Salvatore Scarpitta (New York, 1919 – 2007) arrived in Italy from Los Angeles in 1936, to study at the Accademia di Belle Arti di Roma. He returned definitively to the United States in December 1958. His first solo exhibitions took place in Rome: at Galleria Chiurazzi (1949), Galleria Il Pincio (1951), Galleria La Tartaruga (1955, 1957, 1958), and in Milan at Galleria del Naviglio (1956) and Galleria dell’Ariete (1964). In his 1958 solo show at Galleria La Tartaruga, Scarpitta unveiled a body of work that would not only make him famous, but also form the cornerstone of his subsequent artistic journey: the ‘bendati’ paintings.
The following year, he exhibited these ‘bendati’ paintings at the Leo Castelli Gallery in New York, marking the beginning of a fruitful friendship and working relationship between Leo Castelli and Scarpitta, documented by the long series of solo and group exhibitions Scarpitta participated in over the following decades.
As the artist himself recalls, the meeting with Castelli took place in Rome: “I met Castelli for the first time in Italy in 1957. He came to my studio in Rome, introduced by an Italian painter, Piero Dorazio. He was looking for young artists to include in his new gallery in New York City. Our long friendship began that way. I had wanted to return home to the United States for some time, but I knew that only my work, my sole resource, could take me there, so I watched Leo with apprehension as he wandered through the chaos of my studio. Somewhere among the rolled-up canvases and bindings, he found what he was looking for. With the help of Ileana Sonnabend and Frederick Kiesler, my first New York show at Castelli was organized for January 1959. Returning home after a twelve-year absence was wonderful because it plunged me headfirst into the great arena that New York represents for any artist. I was brimming with the spirit of new beginnings, and here began a new life for me, and from then on, I exhibited with Leo” (1).
EGG WALKER
Year: 1992
Technique: bronzo patinato
Measures: 42 x 11 x 16 cm
In 1961, the exhibition at the Dwan Gallery in Los Angeles saw Scarpitta exhibiting not only his “bende” but also a series of “X-frames,” works conceived as modules that can vary in arrangement and foreshadow the minimalist art that would soon dominate the international scene.
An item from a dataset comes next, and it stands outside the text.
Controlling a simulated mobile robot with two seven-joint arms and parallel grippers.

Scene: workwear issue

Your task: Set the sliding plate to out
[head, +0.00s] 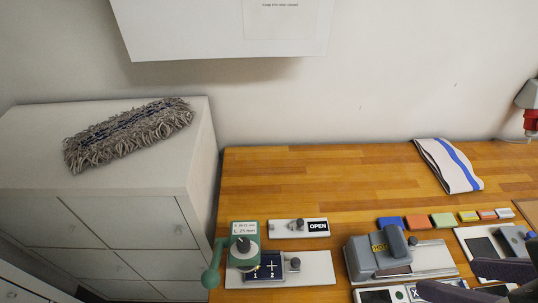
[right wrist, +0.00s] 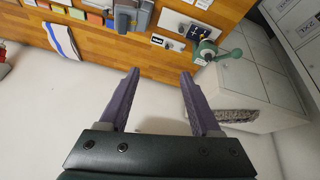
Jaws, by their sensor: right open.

In his 1964 solo show at Galleria dell’Ariete in Milan, he exhibited works executed between 1958 and 1963, among which were pieces where the artist incorporated fragments, seat belts, or car parts into the canvas, connecting to his experience and passion for car racing, which were pivotal in his life and art.
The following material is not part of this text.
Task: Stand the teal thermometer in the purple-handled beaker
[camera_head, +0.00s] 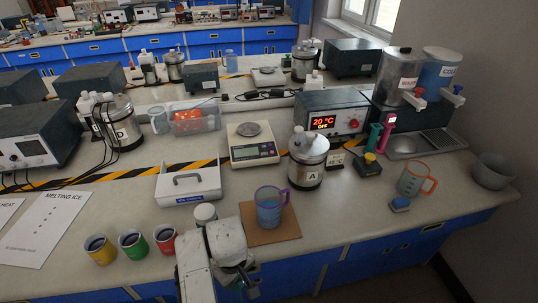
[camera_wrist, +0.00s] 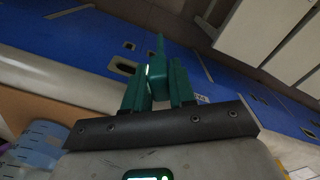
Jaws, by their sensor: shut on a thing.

In 2005, the Fondazione Mazzotta in Milan presented the general catalog of his works curated by Luigi Sansone (Mazzotta Editore). Among his solo exhibitions, besides those mentioned above, held in the United States and Europe, we recall: Galerie Schmela, Düsseldorf, 1963; Galerie Aujourd’hui – Musée des Beaux-Arts, Brussels, 1964; Galleria dell’Ariete, Milan, 1964; Contemporary Arts Museum of Houston, 1977; Venice Biennale, 1972; Padiglione d’Arte Contemporanea, Milan, 1985; Galleria Niccoli, Parma, 1990; Venice Biennale, 1993; Civica Galleria Renato Guttuso, Bagheria, 1999; Art Car Museum, Houston, 2001; Marianne Boesky Gallery, New York, 2011; Galleria Civica d’Arte Moderna e Contemporanea, Turin, 2012; Hirshhorn Museum and Sculpture Garden, Washington D.C., 2014; Luxembourg & Dayan Gallery, New York, 2016; Contemporary Art Museum, St. Louis, Missouri, 2018; Studio A Invernizzi, Milan, 2021; Galleria Mattia De Luca, Rome, 2024.
Notes
1 – This testimony by Salvatore Scarpitta was first published in “Castelli and his Artists –
Twenty-Five Years,” catalog, Aspen Center for the Visual Arts, Aspen, Colorado, 1982.